The role of eyewitness metamemory on identification performance for fair and unfair lineups
Renan Benigno Saraiva, Inger Mathilde van Boeijen, Lorraine Hope, Robert Horselenberg, Melanie Sauerland, Peter J. van Koppen
Estimating eyewitness identification accuracy is a major issue in the criminal justice system. Accurate identifications are compelling evidence for prosecuting a perpetrator, but inaccurate identifications can have severe consequences including the conviction of innocent suspects. Psychological research has identified some postdictors of eyewitness accuracy that are useful when trying to determine if a culprit was correctly identified, including early statements of confidence, decision time during the identification, and self-reported decision process. However, under certain circumstances, such factors have varying predictive values, and distinguishing correct from incorrect identifications is an issue far from being resolved. When eyewitnesses are exposed to unfair lineups, for example, their confidence-accuracy relationship is usually weaker, being more susceptible to underconfidence or overconfidence. In this study, we proposed to test the use of metamemory assessments as estimators of eyewitness identification accuracy for biased and unbiased lineups.

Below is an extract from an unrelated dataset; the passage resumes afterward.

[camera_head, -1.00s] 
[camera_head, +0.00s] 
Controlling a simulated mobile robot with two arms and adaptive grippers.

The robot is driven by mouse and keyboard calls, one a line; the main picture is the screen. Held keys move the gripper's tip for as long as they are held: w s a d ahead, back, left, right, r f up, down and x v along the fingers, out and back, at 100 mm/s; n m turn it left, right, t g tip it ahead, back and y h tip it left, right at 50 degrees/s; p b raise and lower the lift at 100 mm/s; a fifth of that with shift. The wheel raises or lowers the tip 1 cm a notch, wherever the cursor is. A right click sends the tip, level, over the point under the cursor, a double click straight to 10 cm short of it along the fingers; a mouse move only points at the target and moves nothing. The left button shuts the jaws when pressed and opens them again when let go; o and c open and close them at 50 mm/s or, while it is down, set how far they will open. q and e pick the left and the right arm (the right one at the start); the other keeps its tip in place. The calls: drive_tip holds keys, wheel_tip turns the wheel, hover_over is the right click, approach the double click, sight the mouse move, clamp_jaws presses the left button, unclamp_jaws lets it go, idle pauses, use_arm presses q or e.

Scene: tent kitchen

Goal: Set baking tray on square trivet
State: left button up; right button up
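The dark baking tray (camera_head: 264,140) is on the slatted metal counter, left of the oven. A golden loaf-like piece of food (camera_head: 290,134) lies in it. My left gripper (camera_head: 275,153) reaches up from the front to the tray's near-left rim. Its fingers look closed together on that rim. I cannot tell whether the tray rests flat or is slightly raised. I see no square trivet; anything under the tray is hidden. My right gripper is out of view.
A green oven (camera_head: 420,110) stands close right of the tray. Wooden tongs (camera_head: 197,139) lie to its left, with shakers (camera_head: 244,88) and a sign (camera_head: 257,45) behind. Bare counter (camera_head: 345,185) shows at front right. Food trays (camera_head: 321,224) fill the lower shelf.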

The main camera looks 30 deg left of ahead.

Participants first responded to one measure of metamemory specific to the eyewitness domain (Eyewitness Metamemory Scale - EMS), and two measures of general metamemory (Multifactorial Memory Questionnaire – MMQ; and Squire Subjective Memory Questionnaire – SSMQ). Next, participants took part in a classic eyewitness identification paradigm and were assigned to either a fair or unfair lineup condition. Lineup bias was manipulated via the similarity between the fillers and the suspect in the lineup, so that the suspect would either stand out (unfair lineup) or not (fair lineup). Results from multilevel logistic regressions revealed that participants in the biased lineup made more correct identifications, but also produced more false alarms. Participants with higher Eyewitness Metamemory Discontentment (EMS) made fewer correct identifications and more false identifications. General memory contentment (MMQ) was associated with more correct identifications, and memory development over time (SSMQ) was associated with fewer correct identifications. Interaction coefficients revealed that the relation between metamemory measures and eyewitness identification performance was more pronounced in unfair lineups compared to fair lineups. The findings suggest that individuals are more likely to correctly identify the perpetrator in unfair lineups, but are also more likely to identify an innocent suspect. Furthermore, intrinsic cues of memory ability are useful estimators of eyewitness identification accuracy, especially for unfair lineups. We discuss the results in relation to the applied value of general and eyewitness-specific metamemory assessments for distinguishing accurate from inaccurate identifications.